== Given data ==
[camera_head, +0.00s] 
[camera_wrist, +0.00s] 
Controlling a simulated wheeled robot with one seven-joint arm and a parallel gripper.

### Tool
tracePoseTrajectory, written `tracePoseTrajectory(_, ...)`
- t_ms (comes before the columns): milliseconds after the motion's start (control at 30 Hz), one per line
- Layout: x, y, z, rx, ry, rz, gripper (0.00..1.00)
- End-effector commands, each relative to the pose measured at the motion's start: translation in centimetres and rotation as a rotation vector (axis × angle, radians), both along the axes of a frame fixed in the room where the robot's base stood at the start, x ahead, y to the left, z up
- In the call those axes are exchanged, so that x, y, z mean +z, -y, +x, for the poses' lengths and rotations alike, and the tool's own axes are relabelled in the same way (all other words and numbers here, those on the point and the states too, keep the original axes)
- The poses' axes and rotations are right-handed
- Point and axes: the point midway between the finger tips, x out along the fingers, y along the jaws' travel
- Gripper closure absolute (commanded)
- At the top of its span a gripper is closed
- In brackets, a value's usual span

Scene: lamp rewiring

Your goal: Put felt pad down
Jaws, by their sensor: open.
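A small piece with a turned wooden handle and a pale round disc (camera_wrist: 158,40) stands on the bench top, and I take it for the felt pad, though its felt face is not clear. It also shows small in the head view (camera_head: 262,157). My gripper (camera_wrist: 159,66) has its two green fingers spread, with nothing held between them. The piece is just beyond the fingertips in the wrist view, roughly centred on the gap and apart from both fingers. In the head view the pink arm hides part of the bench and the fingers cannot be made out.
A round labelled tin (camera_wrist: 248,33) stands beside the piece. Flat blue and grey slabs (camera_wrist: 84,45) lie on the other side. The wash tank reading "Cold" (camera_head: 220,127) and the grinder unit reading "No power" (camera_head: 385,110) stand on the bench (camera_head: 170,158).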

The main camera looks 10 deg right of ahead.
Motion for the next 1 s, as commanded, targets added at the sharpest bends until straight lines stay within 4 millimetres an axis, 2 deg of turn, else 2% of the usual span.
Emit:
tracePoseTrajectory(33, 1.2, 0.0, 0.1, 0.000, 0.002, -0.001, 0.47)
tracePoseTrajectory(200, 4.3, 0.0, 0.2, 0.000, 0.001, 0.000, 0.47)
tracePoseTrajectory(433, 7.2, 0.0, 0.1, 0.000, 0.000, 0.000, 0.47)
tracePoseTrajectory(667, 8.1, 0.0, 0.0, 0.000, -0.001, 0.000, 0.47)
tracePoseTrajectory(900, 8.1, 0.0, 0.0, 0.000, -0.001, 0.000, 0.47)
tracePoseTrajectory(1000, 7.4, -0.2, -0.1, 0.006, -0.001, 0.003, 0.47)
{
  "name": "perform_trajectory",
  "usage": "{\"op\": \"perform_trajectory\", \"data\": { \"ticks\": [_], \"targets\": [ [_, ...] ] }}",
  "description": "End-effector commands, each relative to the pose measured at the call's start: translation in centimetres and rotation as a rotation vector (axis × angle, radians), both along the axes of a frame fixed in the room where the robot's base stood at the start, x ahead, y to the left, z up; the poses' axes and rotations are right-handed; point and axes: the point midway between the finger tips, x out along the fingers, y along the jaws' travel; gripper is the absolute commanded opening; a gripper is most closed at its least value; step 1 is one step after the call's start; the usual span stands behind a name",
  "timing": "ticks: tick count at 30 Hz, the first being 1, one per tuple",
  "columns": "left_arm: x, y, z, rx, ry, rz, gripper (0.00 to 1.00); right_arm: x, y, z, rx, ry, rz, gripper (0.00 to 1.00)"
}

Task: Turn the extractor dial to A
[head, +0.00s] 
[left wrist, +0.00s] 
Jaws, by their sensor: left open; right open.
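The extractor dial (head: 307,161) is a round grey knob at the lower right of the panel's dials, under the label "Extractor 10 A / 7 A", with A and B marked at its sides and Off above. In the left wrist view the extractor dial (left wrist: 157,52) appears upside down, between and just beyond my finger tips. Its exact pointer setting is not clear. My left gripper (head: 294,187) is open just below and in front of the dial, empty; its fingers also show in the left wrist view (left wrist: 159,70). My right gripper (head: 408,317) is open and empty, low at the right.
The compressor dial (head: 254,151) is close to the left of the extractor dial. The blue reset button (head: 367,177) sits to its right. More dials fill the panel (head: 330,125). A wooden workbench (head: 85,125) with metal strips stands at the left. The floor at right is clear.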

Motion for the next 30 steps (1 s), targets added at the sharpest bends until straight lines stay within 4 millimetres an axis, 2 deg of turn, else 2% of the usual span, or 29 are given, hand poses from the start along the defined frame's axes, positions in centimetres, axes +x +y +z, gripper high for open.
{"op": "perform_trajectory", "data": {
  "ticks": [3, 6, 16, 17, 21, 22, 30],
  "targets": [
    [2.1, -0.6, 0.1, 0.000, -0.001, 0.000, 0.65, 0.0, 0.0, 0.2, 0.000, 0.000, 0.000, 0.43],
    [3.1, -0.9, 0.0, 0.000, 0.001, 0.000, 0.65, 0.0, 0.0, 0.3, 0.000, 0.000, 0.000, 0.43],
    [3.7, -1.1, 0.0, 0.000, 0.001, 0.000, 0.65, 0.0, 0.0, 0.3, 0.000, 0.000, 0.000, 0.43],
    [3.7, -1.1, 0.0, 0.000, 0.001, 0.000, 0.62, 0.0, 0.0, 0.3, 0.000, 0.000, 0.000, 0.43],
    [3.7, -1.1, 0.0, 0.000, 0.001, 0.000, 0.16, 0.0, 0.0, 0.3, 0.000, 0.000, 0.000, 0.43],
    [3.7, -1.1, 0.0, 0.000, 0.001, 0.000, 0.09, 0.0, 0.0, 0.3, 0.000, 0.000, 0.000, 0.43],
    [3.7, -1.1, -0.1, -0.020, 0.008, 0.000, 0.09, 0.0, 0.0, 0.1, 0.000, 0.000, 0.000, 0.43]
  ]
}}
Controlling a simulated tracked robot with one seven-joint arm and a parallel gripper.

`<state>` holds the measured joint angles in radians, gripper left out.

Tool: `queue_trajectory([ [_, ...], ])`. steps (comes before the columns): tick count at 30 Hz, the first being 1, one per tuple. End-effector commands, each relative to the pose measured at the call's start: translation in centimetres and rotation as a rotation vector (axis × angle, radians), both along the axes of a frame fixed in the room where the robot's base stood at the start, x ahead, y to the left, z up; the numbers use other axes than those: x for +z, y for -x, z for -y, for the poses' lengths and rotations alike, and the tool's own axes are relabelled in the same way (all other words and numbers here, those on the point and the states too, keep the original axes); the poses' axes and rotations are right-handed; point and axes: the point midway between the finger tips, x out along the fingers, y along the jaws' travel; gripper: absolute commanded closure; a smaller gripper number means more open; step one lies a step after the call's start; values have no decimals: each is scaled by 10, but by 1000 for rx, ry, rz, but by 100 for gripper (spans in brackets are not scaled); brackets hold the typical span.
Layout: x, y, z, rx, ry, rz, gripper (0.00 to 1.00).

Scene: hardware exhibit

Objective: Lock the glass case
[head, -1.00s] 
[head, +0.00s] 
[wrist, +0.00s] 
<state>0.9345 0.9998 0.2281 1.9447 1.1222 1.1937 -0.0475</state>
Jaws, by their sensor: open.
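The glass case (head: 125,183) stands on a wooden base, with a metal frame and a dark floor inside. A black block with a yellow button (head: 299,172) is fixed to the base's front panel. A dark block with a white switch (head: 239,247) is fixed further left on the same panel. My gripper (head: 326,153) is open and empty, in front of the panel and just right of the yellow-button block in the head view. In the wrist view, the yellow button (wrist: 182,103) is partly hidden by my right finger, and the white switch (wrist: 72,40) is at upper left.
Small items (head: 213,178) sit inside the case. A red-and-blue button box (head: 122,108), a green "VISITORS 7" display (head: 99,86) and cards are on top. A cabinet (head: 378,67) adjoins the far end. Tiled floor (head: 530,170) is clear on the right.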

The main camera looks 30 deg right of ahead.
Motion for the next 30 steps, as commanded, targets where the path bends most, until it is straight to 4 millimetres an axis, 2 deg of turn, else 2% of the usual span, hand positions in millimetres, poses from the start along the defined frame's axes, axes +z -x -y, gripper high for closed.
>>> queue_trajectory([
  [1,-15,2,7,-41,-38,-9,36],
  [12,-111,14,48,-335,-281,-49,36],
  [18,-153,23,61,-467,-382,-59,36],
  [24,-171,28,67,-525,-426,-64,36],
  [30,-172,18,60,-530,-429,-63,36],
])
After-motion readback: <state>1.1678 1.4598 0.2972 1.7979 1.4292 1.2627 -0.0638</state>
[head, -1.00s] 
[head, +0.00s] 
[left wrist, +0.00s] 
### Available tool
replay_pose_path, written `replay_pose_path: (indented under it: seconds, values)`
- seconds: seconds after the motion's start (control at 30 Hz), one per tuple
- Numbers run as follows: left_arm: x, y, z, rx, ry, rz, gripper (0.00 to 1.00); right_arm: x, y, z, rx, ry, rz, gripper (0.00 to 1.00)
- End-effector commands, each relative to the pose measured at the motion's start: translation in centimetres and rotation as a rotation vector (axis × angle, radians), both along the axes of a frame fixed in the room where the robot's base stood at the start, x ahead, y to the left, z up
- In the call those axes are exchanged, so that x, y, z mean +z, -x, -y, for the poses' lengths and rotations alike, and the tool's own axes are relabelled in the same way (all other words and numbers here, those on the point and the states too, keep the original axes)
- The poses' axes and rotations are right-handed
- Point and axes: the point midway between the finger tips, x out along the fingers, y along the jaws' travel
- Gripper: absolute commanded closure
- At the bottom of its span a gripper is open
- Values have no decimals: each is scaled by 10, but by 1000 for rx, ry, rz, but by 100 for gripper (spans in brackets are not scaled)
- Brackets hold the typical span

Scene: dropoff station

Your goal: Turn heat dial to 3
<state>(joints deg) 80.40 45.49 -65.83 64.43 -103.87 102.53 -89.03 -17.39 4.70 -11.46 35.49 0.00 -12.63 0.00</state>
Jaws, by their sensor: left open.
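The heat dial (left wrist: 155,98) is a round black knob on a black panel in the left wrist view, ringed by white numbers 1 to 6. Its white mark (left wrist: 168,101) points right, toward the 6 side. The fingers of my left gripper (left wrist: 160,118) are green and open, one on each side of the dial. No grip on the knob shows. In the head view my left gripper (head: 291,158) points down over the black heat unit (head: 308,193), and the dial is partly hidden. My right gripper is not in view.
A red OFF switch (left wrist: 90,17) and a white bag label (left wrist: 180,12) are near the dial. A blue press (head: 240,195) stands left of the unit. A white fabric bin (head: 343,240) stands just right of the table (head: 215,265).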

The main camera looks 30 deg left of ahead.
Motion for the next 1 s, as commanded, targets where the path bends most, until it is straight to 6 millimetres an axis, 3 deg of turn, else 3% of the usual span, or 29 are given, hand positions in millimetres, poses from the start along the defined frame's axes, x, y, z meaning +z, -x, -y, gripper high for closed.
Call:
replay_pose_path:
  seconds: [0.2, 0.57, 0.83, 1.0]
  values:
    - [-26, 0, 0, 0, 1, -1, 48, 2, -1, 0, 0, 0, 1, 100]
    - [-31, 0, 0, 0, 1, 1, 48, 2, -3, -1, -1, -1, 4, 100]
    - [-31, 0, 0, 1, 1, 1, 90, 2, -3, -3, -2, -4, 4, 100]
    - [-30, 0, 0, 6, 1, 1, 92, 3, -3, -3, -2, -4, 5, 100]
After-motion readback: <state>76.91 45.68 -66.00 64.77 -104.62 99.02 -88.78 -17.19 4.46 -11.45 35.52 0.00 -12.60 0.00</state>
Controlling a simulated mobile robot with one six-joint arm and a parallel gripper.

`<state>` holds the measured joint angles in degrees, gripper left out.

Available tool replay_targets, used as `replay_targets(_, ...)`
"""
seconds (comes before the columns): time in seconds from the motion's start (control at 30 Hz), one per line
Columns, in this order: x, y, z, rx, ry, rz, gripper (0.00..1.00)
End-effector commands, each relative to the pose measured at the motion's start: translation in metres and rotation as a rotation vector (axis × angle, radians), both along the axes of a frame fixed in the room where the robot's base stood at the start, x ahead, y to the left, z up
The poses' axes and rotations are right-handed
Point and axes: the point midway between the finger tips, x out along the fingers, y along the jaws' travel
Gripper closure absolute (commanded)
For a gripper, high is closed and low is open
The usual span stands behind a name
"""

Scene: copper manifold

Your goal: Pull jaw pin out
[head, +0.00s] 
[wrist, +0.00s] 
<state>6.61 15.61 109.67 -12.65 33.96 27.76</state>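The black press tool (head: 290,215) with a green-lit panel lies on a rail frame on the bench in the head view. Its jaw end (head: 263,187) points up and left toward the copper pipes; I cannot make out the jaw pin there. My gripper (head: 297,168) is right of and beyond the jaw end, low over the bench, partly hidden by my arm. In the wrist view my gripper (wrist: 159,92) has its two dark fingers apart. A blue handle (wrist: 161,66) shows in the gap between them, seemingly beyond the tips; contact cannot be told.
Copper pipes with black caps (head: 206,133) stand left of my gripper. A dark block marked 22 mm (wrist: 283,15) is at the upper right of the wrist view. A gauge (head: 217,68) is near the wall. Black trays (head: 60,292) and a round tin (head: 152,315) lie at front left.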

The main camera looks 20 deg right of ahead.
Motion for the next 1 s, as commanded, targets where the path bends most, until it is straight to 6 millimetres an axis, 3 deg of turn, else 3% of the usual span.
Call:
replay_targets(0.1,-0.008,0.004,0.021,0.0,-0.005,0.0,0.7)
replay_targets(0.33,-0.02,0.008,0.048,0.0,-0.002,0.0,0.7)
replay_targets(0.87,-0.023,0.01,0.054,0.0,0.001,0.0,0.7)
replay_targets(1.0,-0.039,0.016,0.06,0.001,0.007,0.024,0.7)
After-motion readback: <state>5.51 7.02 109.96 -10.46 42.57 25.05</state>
===
● What you will do: Say the number of lines in the records above that include the string "Available", and no more.

● Response to this task: 2